UH’s Fripp says that it might make sense intuitively to replace the big AES Hawaii plant, which could take a day to start up, with numerous smaller plants, which can start and stop much more quickly.

But Fripp said he does not believe the smaller plants make economic sense in light of Hawaii’s push to rewewables. A more cost effective plan, Fripp said, is to use renewables and batteries to store energy for later use.

Plus, he said, HECO can manage demand in a way that more customers will use renewables like solar when they are available. For example, industrial activities like heating and pumping water can be done during the day when the sun is out, he said.

In the meantime, what AES plans to do is a mystery.

At one point, HECO had proposed that AES phase in the use of biomass, typically agriculture products that can be burned, to partially replace coal.

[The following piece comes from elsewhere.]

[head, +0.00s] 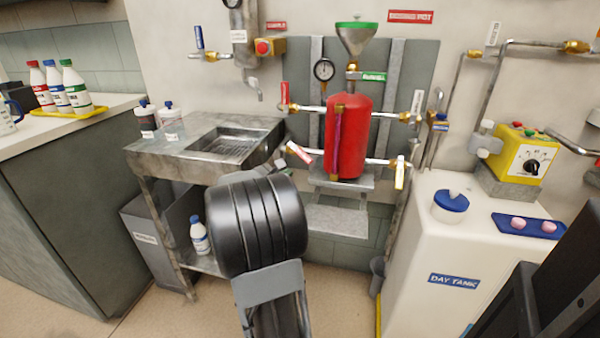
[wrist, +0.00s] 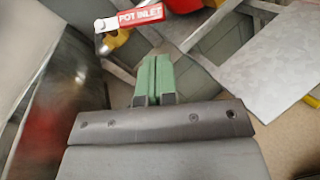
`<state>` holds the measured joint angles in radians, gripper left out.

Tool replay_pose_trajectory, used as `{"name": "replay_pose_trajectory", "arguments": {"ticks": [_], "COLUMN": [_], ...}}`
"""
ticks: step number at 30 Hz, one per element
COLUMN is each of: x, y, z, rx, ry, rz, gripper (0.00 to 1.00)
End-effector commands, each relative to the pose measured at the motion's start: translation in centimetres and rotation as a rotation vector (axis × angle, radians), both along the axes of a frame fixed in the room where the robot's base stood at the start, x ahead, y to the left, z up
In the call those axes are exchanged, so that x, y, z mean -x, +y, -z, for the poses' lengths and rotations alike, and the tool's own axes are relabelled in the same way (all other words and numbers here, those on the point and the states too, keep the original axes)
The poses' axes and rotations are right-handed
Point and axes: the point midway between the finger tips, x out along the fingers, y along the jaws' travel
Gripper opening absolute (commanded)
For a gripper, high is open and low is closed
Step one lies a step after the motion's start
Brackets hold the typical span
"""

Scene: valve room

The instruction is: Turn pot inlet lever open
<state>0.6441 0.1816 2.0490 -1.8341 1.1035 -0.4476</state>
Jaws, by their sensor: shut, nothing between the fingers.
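The pot inlet lever (wrist: 140,18) shows at the top of the wrist view, a red handle lettered POT INLET with a pale end at its left. In the head view, a red-and-white lever (head: 300,153) sits tilted on the lower pipe left of the red pot (head: 346,135); its lettering is too small to read there. My gripper (wrist: 153,62) has two green fingers pressed together with nothing between them. In the wrist view the fingertips are below the lever with a visible gap. In the head view my black arm mostly hides the gripper, just below and left of the lever.
A steel sink bench (head: 160,153) stands left of the arm. Another red lever (head: 284,93) stands upright on the upper pipe. A grey bracket shelf (head: 340,184) is under the pot. The white day tank (head: 415,250) stands at right. A blurred shiny surface fills the wrist view's left side.

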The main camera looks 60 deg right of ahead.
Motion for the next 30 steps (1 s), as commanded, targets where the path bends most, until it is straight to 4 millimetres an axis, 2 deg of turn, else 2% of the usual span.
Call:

That plan, which would have let AES use 50 percent coal and 50 percent biomass, would have extended AES’s contract to 2030. But HECO’s revised power supply plan indicated the AES contract simply would not be renewed in 2022.

In 2016, HECO paid AES Hawaii an average of 5 cents per kilowatt hour. During the same period, wind was about 20 cents per kilowatt hour, solar about 21 to 23 cents.

In its statement to the Public Utilities Commission, AES offered no specifics, although it raised the idea of using a fuel that the state has clearly rejected.

“To the extent the Commission provides for the ability to use LNG (liquefied natural gas) in the future,” the company wrote, “AES Hawaii would like the opportunity to re-purpose the AES Facility to use LNG.”

But AES’s specific plans, if it has any, are anyone’s guess. In a statement, AES said simply, “AES Hawaii is committed to meeting the State’s goal of generating electricity through renewable sources that are reliable and low cost. We are working diligently on plans to transition to a more environmentally friendly fuel source for production of electricity at our Kapolei facility past 2022.”

HECO officials say they have not heard a specific plan from AES.

“It surprises me that I’ve never heard a word from AES about what they think they should be doing,” Fripp said.